Grounding the Enterprise: I get frustrated when I hear people say things like, "The franchise has run out of steam."

It's simply not true. The fact that American soap operas can go on for month after month, year after year, decade after decade, with plots they've largely recycled from themselves shows that even the most banal, repetitive stuff can have staying power.

People should just face up to the truth. If a series is getting low ratings, somebody didn't do their job. It may have been the advertising department. It may have been the writers. It may have been the directors. It may have been the actors. But somehow, they weren't effectively producing mass media.

Notice I didn't say they weren't producing quality media. I recognize that good shows get canceled all the time. But either somebody wasn't making TV for the masses, or somebody wasn't hyping it right.

Which was Enterprise? Beats me. I never watched the show, except for the first two episodes and Spiner's guest shot. So it could be the show itself didn't draw me in, or the commercials didn't draw me back.

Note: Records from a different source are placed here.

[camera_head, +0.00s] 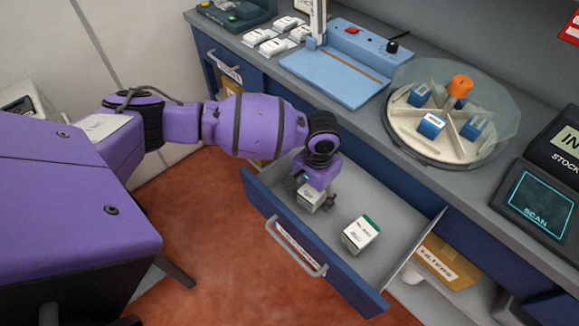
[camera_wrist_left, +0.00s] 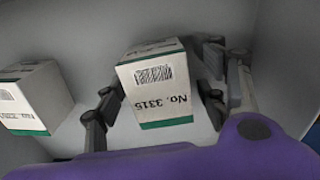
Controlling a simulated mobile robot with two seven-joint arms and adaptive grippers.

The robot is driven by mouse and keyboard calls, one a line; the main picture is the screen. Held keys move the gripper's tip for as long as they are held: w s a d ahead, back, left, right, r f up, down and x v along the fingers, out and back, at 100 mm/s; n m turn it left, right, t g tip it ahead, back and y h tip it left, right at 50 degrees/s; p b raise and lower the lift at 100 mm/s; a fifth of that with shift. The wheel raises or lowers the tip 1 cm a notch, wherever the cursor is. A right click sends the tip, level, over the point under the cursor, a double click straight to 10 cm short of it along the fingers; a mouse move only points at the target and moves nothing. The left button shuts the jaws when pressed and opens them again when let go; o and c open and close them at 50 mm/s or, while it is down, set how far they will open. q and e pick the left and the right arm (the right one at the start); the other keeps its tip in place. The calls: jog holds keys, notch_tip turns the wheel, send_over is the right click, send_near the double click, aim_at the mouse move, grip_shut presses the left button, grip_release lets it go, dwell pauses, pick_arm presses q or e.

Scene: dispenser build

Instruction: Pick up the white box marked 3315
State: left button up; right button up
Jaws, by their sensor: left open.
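The white box marked 3315 (camera_wrist_left: 158,86) stands in the open drawer, with a barcode and a green band on it. In the head view the box (camera_head: 310,197) is partly hidden under my left gripper (camera_head: 313,200). My left gripper is open, with its dark fingers on either side of the box; the wrist view also shows the gripper (camera_wrist_left: 160,105) this way. I cannot tell whether the fingers touch the box. A second white box with a green edge (camera_head: 360,235) stands apart in the same drawer; it also shows at the left of the wrist view (camera_wrist_left: 32,98).
On the counter are a round carousel (camera_head: 440,150) with blue boxes, a blue device (camera_head: 335,80), several white packs (camera_head: 272,46) and a scan screen (camera_head: 540,203).

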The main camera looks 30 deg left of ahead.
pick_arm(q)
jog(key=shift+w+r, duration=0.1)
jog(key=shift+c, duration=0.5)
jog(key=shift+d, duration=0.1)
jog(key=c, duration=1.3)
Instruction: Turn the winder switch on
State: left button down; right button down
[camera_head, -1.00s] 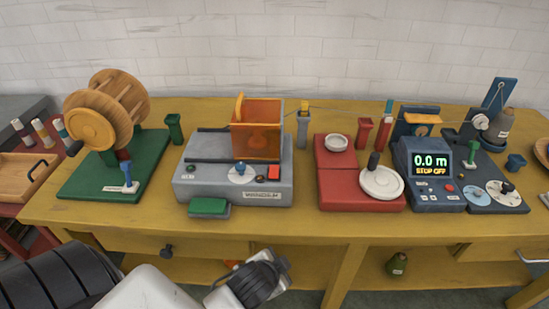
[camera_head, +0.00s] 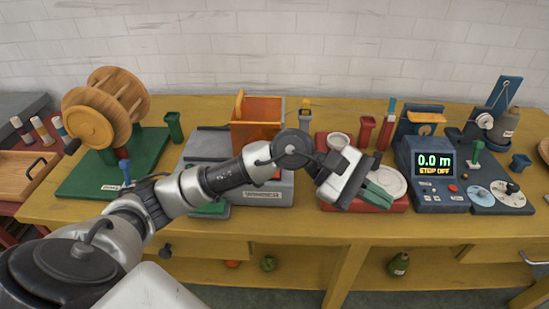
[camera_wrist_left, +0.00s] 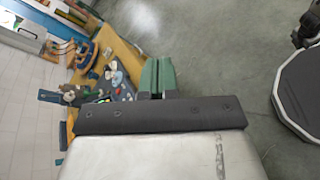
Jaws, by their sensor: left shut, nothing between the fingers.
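The grey winder (camera_head: 283,190) stands on the yellow table with a lettered label on its front and an orange box (camera_head: 258,115) on top. My left arm crosses in front of it and hides most of its front panel, so I cannot make out its switch. My left gripper (camera_head: 378,194) is to the right of the winder, in front of the white round plate on the red stand. Its green fingers are shut and empty, and also show in the left wrist view (camera_wrist_left: 157,77). My right gripper is not in view.
A blue counter box (camera_head: 433,165) reads "0.0 m" and "STOP OFF". The red stand (camera_head: 395,206) with a white plate (camera_head: 397,182) is beside the gripper. A wooden drum (camera_head: 90,128) on a green base is at left. Thin yarn runs above the table toward the right.

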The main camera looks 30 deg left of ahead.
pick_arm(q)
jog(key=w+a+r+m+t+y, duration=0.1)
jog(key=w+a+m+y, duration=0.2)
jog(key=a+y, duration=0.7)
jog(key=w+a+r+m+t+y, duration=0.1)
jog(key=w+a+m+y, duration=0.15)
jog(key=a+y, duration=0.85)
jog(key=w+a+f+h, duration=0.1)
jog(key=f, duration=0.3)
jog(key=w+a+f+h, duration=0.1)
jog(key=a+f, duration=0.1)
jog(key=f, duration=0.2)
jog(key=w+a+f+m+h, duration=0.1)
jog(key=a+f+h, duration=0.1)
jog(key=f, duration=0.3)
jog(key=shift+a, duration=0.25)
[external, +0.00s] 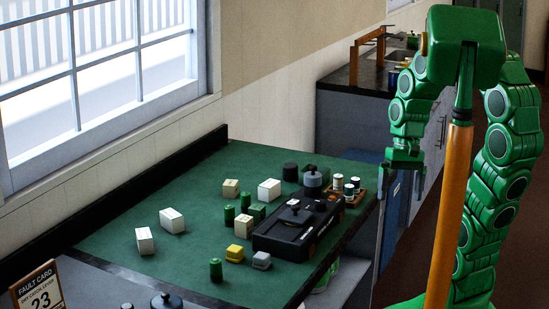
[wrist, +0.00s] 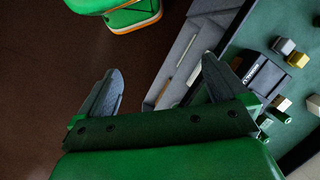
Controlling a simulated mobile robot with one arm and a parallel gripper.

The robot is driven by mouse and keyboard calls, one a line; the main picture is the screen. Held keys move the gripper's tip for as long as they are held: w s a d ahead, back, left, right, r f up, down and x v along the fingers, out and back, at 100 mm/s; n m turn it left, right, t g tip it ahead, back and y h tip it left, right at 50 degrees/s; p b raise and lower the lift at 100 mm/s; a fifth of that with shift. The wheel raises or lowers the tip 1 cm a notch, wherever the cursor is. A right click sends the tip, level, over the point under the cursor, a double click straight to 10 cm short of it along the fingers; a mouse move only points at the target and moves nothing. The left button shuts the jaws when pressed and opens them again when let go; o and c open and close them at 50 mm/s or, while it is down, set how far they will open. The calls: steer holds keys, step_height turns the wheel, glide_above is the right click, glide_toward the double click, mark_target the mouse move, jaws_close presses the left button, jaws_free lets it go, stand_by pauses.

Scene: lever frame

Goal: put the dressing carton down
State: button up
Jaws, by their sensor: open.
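Several white cartons stand on the green tabletop (external: 200,268) in the external view. Two are at the left, an upright white carton (external: 145,241) and another white carton (external: 172,220). A third white carton (external: 269,190) is near the back, and a smaller pale box (external: 243,227) stands beside the black device. I cannot tell which is the dressing carton. My gripper (external: 404,184) hangs beyond the table's right edge, apart from all cartons. In the wrist view my gripper (wrist: 160,72) has its fingers wide apart with nothing between them.
A black device (external: 298,228) sits near the table's right edge. Green cylinders (external: 229,215), a yellow block (external: 234,253), a grey block (external: 261,260) and a wooden rack (external: 354,197) with spools are around it.

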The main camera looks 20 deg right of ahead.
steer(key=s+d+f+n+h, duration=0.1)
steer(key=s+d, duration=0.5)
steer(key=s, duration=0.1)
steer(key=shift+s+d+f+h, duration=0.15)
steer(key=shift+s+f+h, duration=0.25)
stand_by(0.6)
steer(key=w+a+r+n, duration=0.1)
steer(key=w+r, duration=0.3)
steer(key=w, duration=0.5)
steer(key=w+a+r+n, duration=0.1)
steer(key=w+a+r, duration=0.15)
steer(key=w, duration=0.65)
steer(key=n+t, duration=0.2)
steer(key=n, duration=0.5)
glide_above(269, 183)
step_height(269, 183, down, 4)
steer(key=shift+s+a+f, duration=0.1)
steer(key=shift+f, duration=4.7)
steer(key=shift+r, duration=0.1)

I will say, though, from the commercials, that it looked like they were pulling a lot of "stunts" that only Trekkies would understand ("Tonight, on Enterprise, we're going to feature a race of aliens that is often joked about in Trek clubs, but which will just look odd to regular viewers"). That's part of what's hurting comic books, too.

You don't build viewership or readership by focusing more and more laser-tight on a smaller and smaller group of people. You figure out what larger group you're reaching for, and find a way to bring them all in.

But you don't go too large.

Sherwood Schwartz was right when he said the guy he named the USS Minnow after ruined television. Before, the advertiser would pick programs it thought were quality and would reach solely it's intended audience. Then it would pay the station for its time. Minnow changed it so that the network decided the programming, and the ultimate goal was to get everybody, from every demographic, to tune in to every program.

But not to worry! We'll be back to the old way soon. With the rise of the internet and super-fast connections, I think we're going to see the end of traditional TV. Instead of waiting for Sunday night to watch the Simpsons, you'll just go to the Simpsons website, and it will be Butterfinger Presents The Simpsons. You'll be able to watch any episode you want, whenever you want.

And instead of the networks, power will shift to the web portals, like Yahoo!, AOL, and Google who will have the review columns and web guides that point to the quality shows and content.

And I think, in that scenario, the content will just get better and better.